Hillary also has the disadvantages of incumbency without the advantages.  That is, she is tied by definition to the greatest foreign policy failures of the Obama administration including (but not limited to) Benghazi, the intervention in Libya, empowering ISIS, encouraging Russian aggression, and clearing the way for Iran to acquire nuclear weapons.  She also runs in an economy that has been weak for nearly a decade under liberal management.  She will be known as a supporter of Obamacare even as it continues its downward death spiral.  One huge advantage incumbents have is the unwillingness of people to admit they were wrong.  Once you have voted for Obama it is difficult to vote against him since that would mean you made a mistake.  People will not vote for her just because they did last time, since nobody outside of NY ever voted for her in the first place.

So, Hillary is a desperately flawed candidate with none of the traditional Democratic advantages (affable personality, running against the previous administration, running against a split ticket), and none of the advantages of incumbency.

Now we get to the actual election…  In order to win a Republican would need to flip Florida, Ohio, Iowa, Colorado, and any one other state.  There are other paths, but this is a decent starting point.  Hillary can assume to lose 2 points of Obama’s support simply through lower minority turnout.  Florida and Ohio have flipped in that case.  Next you need to look at the electorate in Iowa and Colorado – places that have large numbers of Evangelical voters.  If you want to turn out an evangleical base it would be best to nominate Carson or Cruz.  You would expect to raise support by 2 points with either of those candidates.  Election won, enough states have flipped (including VA and PA – optimistically) to swing the election.

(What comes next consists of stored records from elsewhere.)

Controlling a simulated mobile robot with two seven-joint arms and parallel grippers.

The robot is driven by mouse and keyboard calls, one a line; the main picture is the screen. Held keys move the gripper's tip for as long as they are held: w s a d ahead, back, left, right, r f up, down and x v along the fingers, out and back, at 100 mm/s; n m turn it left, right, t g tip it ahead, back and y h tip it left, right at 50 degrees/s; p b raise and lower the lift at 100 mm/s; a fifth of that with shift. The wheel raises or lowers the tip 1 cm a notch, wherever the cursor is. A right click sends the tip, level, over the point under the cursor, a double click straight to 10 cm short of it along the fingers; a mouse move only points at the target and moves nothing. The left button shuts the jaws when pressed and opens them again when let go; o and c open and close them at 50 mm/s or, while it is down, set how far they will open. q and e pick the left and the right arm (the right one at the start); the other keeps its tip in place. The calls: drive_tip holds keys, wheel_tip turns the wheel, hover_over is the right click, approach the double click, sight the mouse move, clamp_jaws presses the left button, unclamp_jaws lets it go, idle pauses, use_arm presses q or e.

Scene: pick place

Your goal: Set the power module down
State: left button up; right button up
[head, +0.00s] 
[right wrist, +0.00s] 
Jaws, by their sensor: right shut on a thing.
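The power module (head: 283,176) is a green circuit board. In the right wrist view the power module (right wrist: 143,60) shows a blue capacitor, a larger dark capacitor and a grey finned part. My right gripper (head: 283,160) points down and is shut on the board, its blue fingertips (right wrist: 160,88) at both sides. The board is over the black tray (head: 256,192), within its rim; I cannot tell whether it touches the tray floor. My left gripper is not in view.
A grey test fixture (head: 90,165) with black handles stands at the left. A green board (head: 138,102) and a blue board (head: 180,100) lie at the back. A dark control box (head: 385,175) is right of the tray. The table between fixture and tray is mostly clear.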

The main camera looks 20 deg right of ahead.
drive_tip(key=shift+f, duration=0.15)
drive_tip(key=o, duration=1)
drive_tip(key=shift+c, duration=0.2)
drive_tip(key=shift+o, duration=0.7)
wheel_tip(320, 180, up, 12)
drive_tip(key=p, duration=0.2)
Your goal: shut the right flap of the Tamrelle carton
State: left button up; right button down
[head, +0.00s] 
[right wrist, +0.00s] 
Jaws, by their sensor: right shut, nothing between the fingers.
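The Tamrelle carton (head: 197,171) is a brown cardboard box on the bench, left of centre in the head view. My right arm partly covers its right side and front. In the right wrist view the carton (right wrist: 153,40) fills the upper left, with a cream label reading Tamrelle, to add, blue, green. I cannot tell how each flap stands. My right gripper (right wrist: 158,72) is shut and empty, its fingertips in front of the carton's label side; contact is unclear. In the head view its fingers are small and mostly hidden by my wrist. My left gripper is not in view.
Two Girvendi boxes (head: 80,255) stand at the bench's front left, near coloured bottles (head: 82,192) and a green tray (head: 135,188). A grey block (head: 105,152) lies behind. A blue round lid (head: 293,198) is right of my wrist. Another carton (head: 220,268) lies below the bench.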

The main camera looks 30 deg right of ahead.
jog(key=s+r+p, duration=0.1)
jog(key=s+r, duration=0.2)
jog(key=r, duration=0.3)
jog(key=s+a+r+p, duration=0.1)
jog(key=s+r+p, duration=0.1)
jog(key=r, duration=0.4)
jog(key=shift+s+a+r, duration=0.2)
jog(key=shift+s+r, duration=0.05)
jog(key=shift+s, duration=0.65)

In 2008 there were a ton of people who said that they wouldn’t vote for McCain, and they didn’t.  In 2012 there were a ton of people who said that they wouldn’t vote for Romney, and they didn’t.  In 2016 there are a ton of people who say they won’t vote for Trump, and they won’t.  I posit that Trump would have no more voter turnout than Romney, and that Cruz would have no less than Bush.  Trump alienates a big part of the base, and most importantly he alienates the marginal voter, those who have a proven ability of sitting it out but if they showed up would vote for a Republican.  Cruz alienates the independent and the liberals who are not a part of the base anyway, and who would not be reliable Republicans even if they show up.  He will reach out to religious voters who have been drastically supressed since 2004.  Bush won on the strength of the religious coalition without even appealing to economic conservatives or libertarians.  Cruz is taking for granted the establishment and appealing to those who have sat out.  Will some people be scared and vote against Cruz?  No, by definition you cannot vote against a candidate, you have to vote for a candidate.  So people might be scared and vote for Clinton, but they cannot vote against Cruz.  They might go out and vote for a Bill Clinton, but it would be much more difficult to convince them to cast a vote for Hillary Clinton in protest.  This is especially true since she cannot run as a protest candidate.  “This Hispanic guy is scary, so vote for the robotic harpy instead.”

This really boils down to the following question:  Which states will Trump win that Cruz will not?  I suspect Trump would get more votes in NY and NJ, but lose those states anyway.  He would get fewer votes in Iowa and FL, and lose those as well while they would be within Cruz’ reach.  If you really want the person most likely to win, the one who completely neutralizes every Democratic advantage (is the most likable candidate in my lifetime, and it would be hard to rally minorities against him), nominate Carson.  He would absolutely crush Clinton by attracting a significant African American vote in PA, OH, MI, and move NJ and IL into tossup.  If you want a candidate who will be consistently conservative and has a chance of winning a close election nominate Cruz.  If you want a candiate who will be fairly conservative and has a very good chance of winning nominate Rubio.  If you want a candidate who will be liberal and will lose in a landslide nominate Trump.